A daughter’s perspective
- Category: Personal Stories
- Published: Sunday, 27 March 2011 07:06
- Written by Teresa Hughes
This article first appeared in the Winter 2011 issue of CSA Voices.
Theresa's father, Mike Hughes, published the Speak Easy newsletter out of his home in New Brunswick for many years. He died in September of 2010.
When Dad started Speak Easy in 1984 I was 20, my brother Scot was 14 and the baby of the family, Brian, was 13. We were introduced to readers in his Speak Easy Newsletter articles: “Daddy’s Girl”, “Watching Scottie Grow” and “Brian’s World,” and he wrote about mom in “Marriage Vows”.

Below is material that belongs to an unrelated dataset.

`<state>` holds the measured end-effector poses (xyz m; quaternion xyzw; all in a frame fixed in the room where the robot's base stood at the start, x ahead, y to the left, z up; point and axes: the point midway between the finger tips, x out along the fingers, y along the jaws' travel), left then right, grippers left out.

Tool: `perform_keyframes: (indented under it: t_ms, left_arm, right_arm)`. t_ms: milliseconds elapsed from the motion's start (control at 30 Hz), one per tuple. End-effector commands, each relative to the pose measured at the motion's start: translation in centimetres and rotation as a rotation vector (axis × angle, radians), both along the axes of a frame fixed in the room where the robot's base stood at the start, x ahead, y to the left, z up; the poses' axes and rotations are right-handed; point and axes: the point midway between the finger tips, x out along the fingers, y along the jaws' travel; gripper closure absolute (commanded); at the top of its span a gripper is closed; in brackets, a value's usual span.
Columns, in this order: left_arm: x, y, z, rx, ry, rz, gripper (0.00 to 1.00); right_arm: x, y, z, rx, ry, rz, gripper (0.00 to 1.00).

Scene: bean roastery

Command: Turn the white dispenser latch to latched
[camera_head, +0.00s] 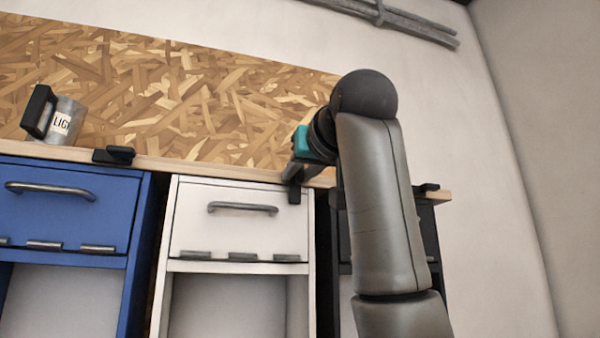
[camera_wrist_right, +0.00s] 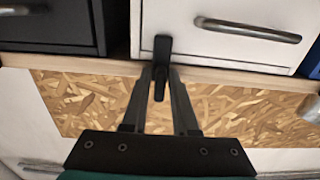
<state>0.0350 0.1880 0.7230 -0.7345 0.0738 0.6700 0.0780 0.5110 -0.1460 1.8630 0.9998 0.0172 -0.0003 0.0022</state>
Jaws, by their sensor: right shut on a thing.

You may not know this, but Dad was involved in helping others challenged with speech long before the inception of Speak Easy.
Do you recall the TV show That’s Incredible? It was while watching this show that Dad found out about “The Edinburgh Masker”, a device that was used to reduce stuttering. When the wearer spoke it caused a loud buzzing noise in the wearer’s ears. The idea was that if the wearer could not hear his own voice when speaking he would not stutter. It was not the best idea, but in the late 1970s it was one of the few devices available. Dad tried it and for the first time in his life it lessened his stutter!
Once Dad experienced this he could not keep it from others, so he became the one and only Canadian distributor (at cost prices, of course) while still working full-time with NB Power. As a family we witnessed many moving moments as people who were afflicted with stuttering, and often their families too, came from all over to our little kitchen to meet with Dad. He would tape record them reading a small paragraph with and without the masker. I will never forget the looks, tears and amazed smiles of those who heard their own voice (or the voice of a loved one) for the fist time with a markedly reduced stutter! Nor will I ever forget the look in my Dad’s eyes when he watched them.
Many people heard of Dad and his aim to help others. They began to contact him, seeking advice from a stuttering soul mate. These were the days long before e-mail. Dad was filled with compassion for the people who reached out to him, but at a loss without enough time to do what needed to be done.
One night we were working on a jigsaw puzzle and Dad picked up a piece of the puzzle looking to put it in its place. One of us noticed that it was in the shape of an outline of the map of Canada. Dad said, “If only I could cover all of Canada and reach out to others as easily as I can hold this puzzle piece in my hand.” Then the conversations between my parents began.
Speak Easy was born at our kitchen table. Dad only had an office outside of the home for one year, when he had received a federal grant. Thousands and thousands of Speaking Out newsletters were placed in envelopes addressed and stamped by each of us – especially my mom who was always at Dad’s side.
I don’t mind telling you there was many a lean time during the last 26 years, as Dad took only a survival salary – just enough to keep a roof over our heads and food on the table. From time to time the need arose for Dad to take “a real job”. But Speak Easy, and its members from coast to coast, never came second.
Speak Easy was never a project– or a job – to any of our family. It was a sort of calling, especially for Dad. Those who knew him experienced his passion. I, his proud daughter, thank you for the article you are featuring in CSAVoices. Dad would have hated it. Because he wanted no recognition for “just doing what needed to be done”. But I think it’s great!